I was never alone. I never am. And I never will be.

My heart's prayer for the past few years has been this: to let myself be romanced by God and to see Him in everything around me. In every person's eyes. In every leaf falling to the ground at my feet. That I might have an ever-present sense of wonder. To understand, more and more each day, that I am alive. I am held by Him.

After that seemingly-endless metro ride, I sat in a Starbucks half-listening to the dear friend who had met me at the airport, and I observed the hustle and bustle in the streets below. I hated it. I hated being back, I hated flippin' Starbucks because it was American but I wasn't in America, and I hated that all I wanted to do was cry in a dark, closed room. I hated that I suddenly wasn't enjoying life. So, I went back to my apartment with the full intention of soaking in my misery.

My flatmates had a different plan. I spent all day (since this day was longer than 24 hours) somehow awake, laughing and talking with friends, new and old. Way to mess up my plan!

The first few weeks continued to be rough, but my flatmates never failed to be that sunshine I was missing. At night, I sometimes sat on my tiny balcony and craned my neck, wishing for the twinkle of one star or a glimpse of the moon above the buildings and through the smog. Then I would know God loved me. That He hadn't forsaken me.

School started, and with that, my prayer -- my heart's desire -- was answered.

Do you understand the love of a child? Because I don't. It baffles me every day.

I'm bewildered every time I walk down the hall and a chorus of children call out my name. I'm still surprised when they fly up from their seats and run to me the second I've walked through the door. And they hug with no intention of letting me go. They are little cling-ons, tilting their heads back to grin up at me as they squeeze me tighter than before. I'm talkin' six year olds and sixth graders at the same time! Boys hugging me like they'd hug a mother. Older girls stroking my hair, telling me I'm lovely. An entire class of third graders who, each day, throw down their pencils to run and almost knock me down with their powerful embrace.

This love is amazing. It's so freely given and beautiful.
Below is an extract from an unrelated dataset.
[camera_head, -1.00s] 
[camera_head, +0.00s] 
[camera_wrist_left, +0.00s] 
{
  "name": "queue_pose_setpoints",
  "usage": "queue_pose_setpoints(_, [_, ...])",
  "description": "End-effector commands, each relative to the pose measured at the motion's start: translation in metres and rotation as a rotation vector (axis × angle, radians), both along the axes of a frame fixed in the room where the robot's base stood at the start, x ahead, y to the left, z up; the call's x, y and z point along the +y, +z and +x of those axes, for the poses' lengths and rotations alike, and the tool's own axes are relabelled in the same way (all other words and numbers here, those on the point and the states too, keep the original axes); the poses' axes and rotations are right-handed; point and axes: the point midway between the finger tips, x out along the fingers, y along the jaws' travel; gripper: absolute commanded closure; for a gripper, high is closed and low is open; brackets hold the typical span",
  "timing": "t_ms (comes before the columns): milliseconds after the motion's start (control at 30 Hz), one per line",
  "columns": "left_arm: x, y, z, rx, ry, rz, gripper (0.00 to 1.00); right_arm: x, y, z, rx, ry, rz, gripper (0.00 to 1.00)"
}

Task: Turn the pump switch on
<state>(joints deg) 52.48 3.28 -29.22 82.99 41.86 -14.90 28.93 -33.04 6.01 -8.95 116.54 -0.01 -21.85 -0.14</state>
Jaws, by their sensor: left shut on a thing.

I see Christ all around me.

Sometimes, it makes me want to go into that dark, closed room, and cry until I understand it. Just let me understand this love, then I can go out and share it! Other times, it makes me so giddy, I feel like one of them. A carefree child.

Yesterday, while taking a group of third graders out of class to watch a video on the skeletal system, a girl slipped me a hoop of pink paper. "For you, teacher." The past week, the girls of 3B had discovered that zipping scissors down a ribbon of paper would make it curl. Soon, this mania had to be stopped. I assumed this rebel curl was one she had just made on the sly. When I started to pocket the paper, the girl cried out, "No, no! It's a, uh... anillo!" A ring. A ring that said, "Debon is beutiful." She watched with great satisfaction as I pulled it back out of my pocket and slipped it on my ring finger. Then she took my hand and led me back to the group. These children don't know how close I was to crying as I pointed out a model skeleton's femur and patella. My heart was swelling again, the Grinch scale being popped wide open. Boing!

What I'm coming to understand is, I'm always home, even when I'm not in my childhood home. I can be at home with Him, and know He is always sheltering me, even when I feel so far away from all I know and love. I understand now that I can be a sponge wherever I go because His love abounds, in me and around me. I may feel a certain way, but that doesn't mean it's my reality. He is always reminding me, I'm a new creation. His mercies are new every morning, and I can't even use up His daily portion. I'm not a cactus, storing a supply of love until the next rain. I have it within me, the wellspring of life (Proverbs 4:23).

It's so nice to be back, or rather, understand I never left. I never can.